Dari sini dapatlah dikatakan bahwa islam tidak hanya
sekedar membedakan orang: kafir dan
islam, tetapi juga membedakan tempat: halal
dan haram. Umat islam tidak cuma mengkafir-kafirkan orang yang berbeda
dengannya, tetapi juga mengharamkan daerah atau negara yang tidak layak dan
tidak ramah baginya. Secara tidak langsung menuduh warga tempat yang tidak
diberi label “wisata halal” memusuhi umat islam.
***
Belum lama ini publik sempat dihebohkan dengan
pelabelan “wisata halal” bagi dua tempat destinasi pariwisata, yaitu Bali dan
Danau Toba. Pada umumnya orang sudah tahu bahwa dua tempat itu bukanlah daerah
berpenduduk muslim terbesar. Mayoritas penduduk Bali adalah Hindu, sedangkan
Toba – Samosir beragama Kristen (protestan dan katolik).

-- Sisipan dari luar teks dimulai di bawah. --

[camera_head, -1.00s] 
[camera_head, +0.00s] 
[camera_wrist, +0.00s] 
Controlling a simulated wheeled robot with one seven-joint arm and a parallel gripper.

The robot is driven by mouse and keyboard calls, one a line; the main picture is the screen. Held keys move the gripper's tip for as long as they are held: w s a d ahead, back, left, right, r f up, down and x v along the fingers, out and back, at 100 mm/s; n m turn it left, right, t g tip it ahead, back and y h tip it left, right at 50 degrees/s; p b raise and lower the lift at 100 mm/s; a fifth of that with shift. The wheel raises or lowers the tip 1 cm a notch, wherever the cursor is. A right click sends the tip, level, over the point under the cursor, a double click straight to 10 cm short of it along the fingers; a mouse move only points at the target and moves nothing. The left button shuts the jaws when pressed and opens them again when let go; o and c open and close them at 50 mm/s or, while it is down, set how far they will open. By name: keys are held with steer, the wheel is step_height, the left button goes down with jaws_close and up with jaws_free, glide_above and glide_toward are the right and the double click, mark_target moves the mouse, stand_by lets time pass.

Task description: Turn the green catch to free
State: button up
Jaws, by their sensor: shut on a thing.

Karena itu, sempat
muncul protes dari dua daerah wisata tersebut terhadap pelabelan “wisata
halal”.
Dengan melabel satu tempat sebagai tujuan destinasi
“wisata halal”, secara tidak langsung orang sudah melabeli tempat wisata lain,
yang sudah ada, sebagai “wisata haram”. Maklum, label “halal” selalu
dikonfrontasikan dengan label “haram”. Apa yang dimaksud dengan label “wisata
halal”?
Dapat dikatakan bahwa dengan label “wisata halal”,
daerah tujuan wisata itu layak dan ramah bagi umat islam. Di sana tersedia rumah
makan yang menyediakan makanan yang dapat dikonsumsi umat islam, tersedia rumah
ibadah sehingga umat islam dapat menjalani kewajiban sholatnya, dan hal-hal
lainnya yang menjawab kebutuhan umat islam. Daerah wisata dengan label “wisata
halal”, sekalipun daerah itu bukan daerah islam, menunjukkan adanya toleransi
umat non muslim kepada umat islam; umat non muslim bersedia menghormati umat islam.
Jadi, dengan melabel suatu daerah sebagai “wisata halal” ada semacam tuntutan
agar daerah tersebut memperhatikan dan memenuhi kebutuhan umat islam.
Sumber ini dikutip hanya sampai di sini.